◆ WHAT THE EXERCISE ASKS:
Restate verbatim the lines between the one holding "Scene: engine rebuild" and the one holding "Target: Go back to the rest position", both included, and no others.

◆ DATA:

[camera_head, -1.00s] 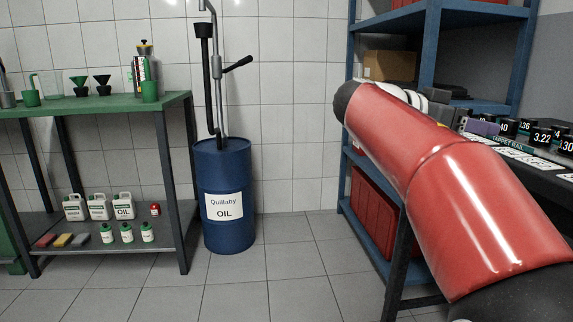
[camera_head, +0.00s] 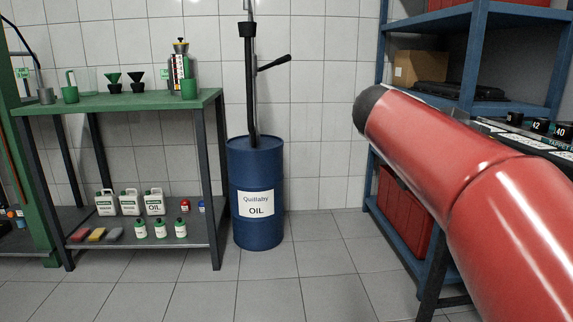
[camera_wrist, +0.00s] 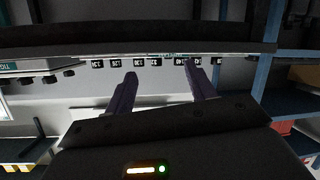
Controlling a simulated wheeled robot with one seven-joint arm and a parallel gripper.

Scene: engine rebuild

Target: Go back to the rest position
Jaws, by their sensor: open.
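My gripper (camera_wrist: 165,88) shows in the wrist view with its two dark purple fingers spread apart. It is open and nothing is between the fingers. In that view a dark bench edge with a row of small black numbered blocks (camera_wrist: 140,62) lies beyond the fingertips. In the head view my red arm reaches across the right side, and my gripper is not visible there.
A blue oil drum (camera_head: 257,225) with a pump stands by the wall. A green-topped bench (camera_head: 135,101) with oil jugs on its lower shelf is at left. Blue shelving (camera_head: 470,50) and a rail of numbered blocks (camera_head: 540,126) are at right. The tiled floor (camera_head: 300,285) is clear.

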◆ RESULT OF THIS EXERCISE:
Scene: engine rebuild

Target: Go back to the rest position

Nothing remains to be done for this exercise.